§ DIRECTIVE: Print exactly the lines from the line with "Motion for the" to the last line of the data, please, both included.

§ SUPPLIED DATA:
--------

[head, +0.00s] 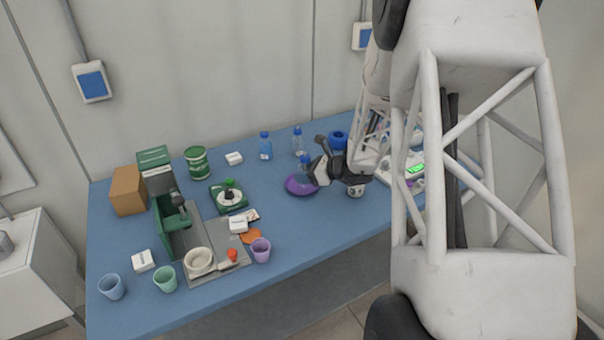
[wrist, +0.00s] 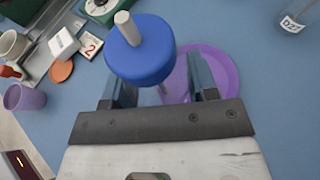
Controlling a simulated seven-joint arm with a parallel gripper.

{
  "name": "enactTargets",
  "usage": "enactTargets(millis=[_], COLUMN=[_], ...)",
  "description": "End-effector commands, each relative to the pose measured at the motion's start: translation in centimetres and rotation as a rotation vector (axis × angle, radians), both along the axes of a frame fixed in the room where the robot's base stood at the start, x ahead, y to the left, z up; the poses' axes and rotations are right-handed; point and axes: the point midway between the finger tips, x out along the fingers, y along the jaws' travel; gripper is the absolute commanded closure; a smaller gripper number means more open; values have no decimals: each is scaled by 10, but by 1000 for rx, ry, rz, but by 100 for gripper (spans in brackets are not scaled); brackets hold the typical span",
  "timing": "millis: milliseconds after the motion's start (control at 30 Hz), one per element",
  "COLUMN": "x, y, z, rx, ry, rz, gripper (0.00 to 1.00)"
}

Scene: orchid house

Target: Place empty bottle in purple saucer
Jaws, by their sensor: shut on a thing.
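My gripper (head: 312,172) is shut on a clear bottle with a blue cap (head: 305,160). In the wrist view the cap (wrist: 140,55), with a grey stub on top, is between the two fingers of my gripper (wrist: 160,85) and hides most of the bottle body. The bottle looks about upright. The purple saucer (head: 298,188) lies on the blue table below the bottle; its rim also shows in the wrist view (wrist: 230,80) behind the right finger. I cannot tell whether the bottle's base touches the saucer.
Two other blue-capped bottles, one with blue liquid (head: 265,147) and one clear (head: 298,142), stand behind the saucer. A blue round container (head: 338,139) is behind my gripper. Cups, boxes and a green-grey stand (head: 175,225) fill the left. The table front of the saucer is clear.

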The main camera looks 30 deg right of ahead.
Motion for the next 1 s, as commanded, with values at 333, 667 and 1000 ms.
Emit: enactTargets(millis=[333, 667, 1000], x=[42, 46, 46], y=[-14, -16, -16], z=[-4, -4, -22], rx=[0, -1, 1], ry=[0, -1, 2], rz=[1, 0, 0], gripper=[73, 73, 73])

--------

§ RESPONSE TO THIS EXERCISE:
Motion for the next 1 s, as commanded, with values at 333, 667 and 1000 ms.
Emit: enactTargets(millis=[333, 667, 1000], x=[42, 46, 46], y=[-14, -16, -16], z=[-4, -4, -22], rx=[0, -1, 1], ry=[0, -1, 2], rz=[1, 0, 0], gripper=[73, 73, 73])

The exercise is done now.